◆ **Problem statement**: Give the listing again character for character, but drop the images.

◆ **Collected material**:
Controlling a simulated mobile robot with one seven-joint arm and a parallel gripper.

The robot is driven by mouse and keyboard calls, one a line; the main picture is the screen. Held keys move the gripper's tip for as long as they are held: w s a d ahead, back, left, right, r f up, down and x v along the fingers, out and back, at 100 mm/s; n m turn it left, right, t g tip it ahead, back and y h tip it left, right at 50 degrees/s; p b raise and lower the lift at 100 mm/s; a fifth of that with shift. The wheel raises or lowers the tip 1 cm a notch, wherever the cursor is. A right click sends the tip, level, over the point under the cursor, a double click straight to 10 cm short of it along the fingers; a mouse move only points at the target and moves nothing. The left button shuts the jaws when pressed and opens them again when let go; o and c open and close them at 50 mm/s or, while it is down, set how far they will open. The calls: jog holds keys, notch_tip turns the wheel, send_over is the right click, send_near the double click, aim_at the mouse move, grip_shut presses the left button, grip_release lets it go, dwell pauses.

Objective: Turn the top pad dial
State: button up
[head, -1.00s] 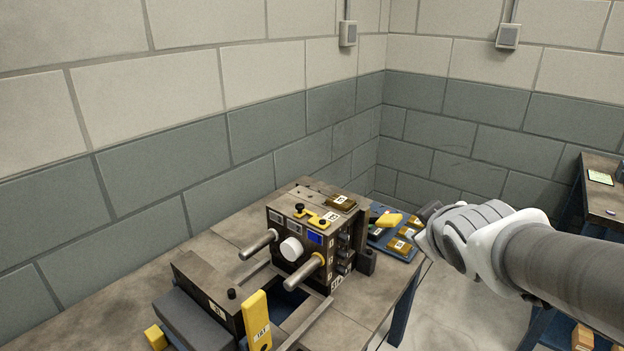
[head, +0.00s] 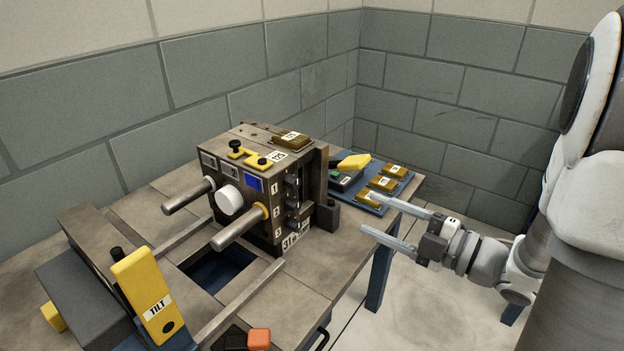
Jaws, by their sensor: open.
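A dark machine block (head: 220,150) stands on the bench. Its right side carries a column of small dark fittings beside labels 1, 2 and 3. The top fitting (head: 291,182) is next to label 1; I cannot tell for certain that it is the pad dial, as it is small and seen at an angle. A white round knob (head: 230,200) is on the block's front face, between two metal rods. My gripper (head: 369,215) is open and empty, its two long fingers pointing left towards the block's right side, with a gap between them and the block.
A blue tray (head: 372,210) with several brass-coloured blocks lies behind the fingers. A dark post (head: 328,216) stands by the block's right side. A yellow TILT lever (head: 145,293) and an orange piece (head: 259,338) are at the front. The bench's right edge runs below my gripper.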

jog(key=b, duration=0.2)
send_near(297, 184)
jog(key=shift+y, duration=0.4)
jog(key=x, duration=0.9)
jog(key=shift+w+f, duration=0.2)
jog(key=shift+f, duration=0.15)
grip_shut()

◆ **Solution**:
Controlling a simulated mobile robot with one seven-joint arm and a parallel gripper.

The robot is driven by mouse and keyboard calls, one a line; the main picture is the screen. Held keys move the gripper's tip for as long as they are held: w s a d ahead, back, left, right, r f up, down and x v along the fingers, out and back, at 100 mm/s; n m turn it left, right, t g tip it ahead, back and y h tip it left, right at 50 degrees/s; p b raise and lower the lift at 100 mm/s; a fifth of that with shift. The wheel raises or lowers the tip 1 cm a notch, wherever the cursor is. A right click sends the tip, level, over the point under the cursor, a double click straight to 10 cm short of it along the fingers; a mouse move only points at the target and moves nothing. The left button shuts the jaws when pressed and opens them again when let go; o and c open and close them at 50 mm/s or, while it is down, set how far they will open. The calls: jog holds keys, notch_tip turns the wheel, send_over is the right click, send_near the double click, aim_at the mouse move, grip_shut presses the left button, grip_release lets it go, dwell pauses.

Objective: Turn the top pad dial
State: button up
[head, -1.00s] 
[head, +0.00s] 
Jaws, by their sensor: open.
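A dark machine block (head: 220,150) stands on the bench. Its right side carries a column of small dark fittings beside labels 1, 2 and 3. The top fitting (head: 291,182) is next to label 1; I cannot tell for certain that it is the pad dial, as it is small and seen at an angle. A white round knob (head: 230,200) is on the block's front face, between two metal rods. My gripper (head: 369,215) is open and empty, its two long fingers pointing left towards the block's right side, with a gap between them and the block.
A blue tray (head: 372,210) with several brass-coloured blocks lies behind the fingers. A dark post (head: 328,216) stands by the block's right side. A yellow TILT lever (head: 145,293) and an orange piece (head: 259,338) are at the front. The bench's right edge runs below my gripper.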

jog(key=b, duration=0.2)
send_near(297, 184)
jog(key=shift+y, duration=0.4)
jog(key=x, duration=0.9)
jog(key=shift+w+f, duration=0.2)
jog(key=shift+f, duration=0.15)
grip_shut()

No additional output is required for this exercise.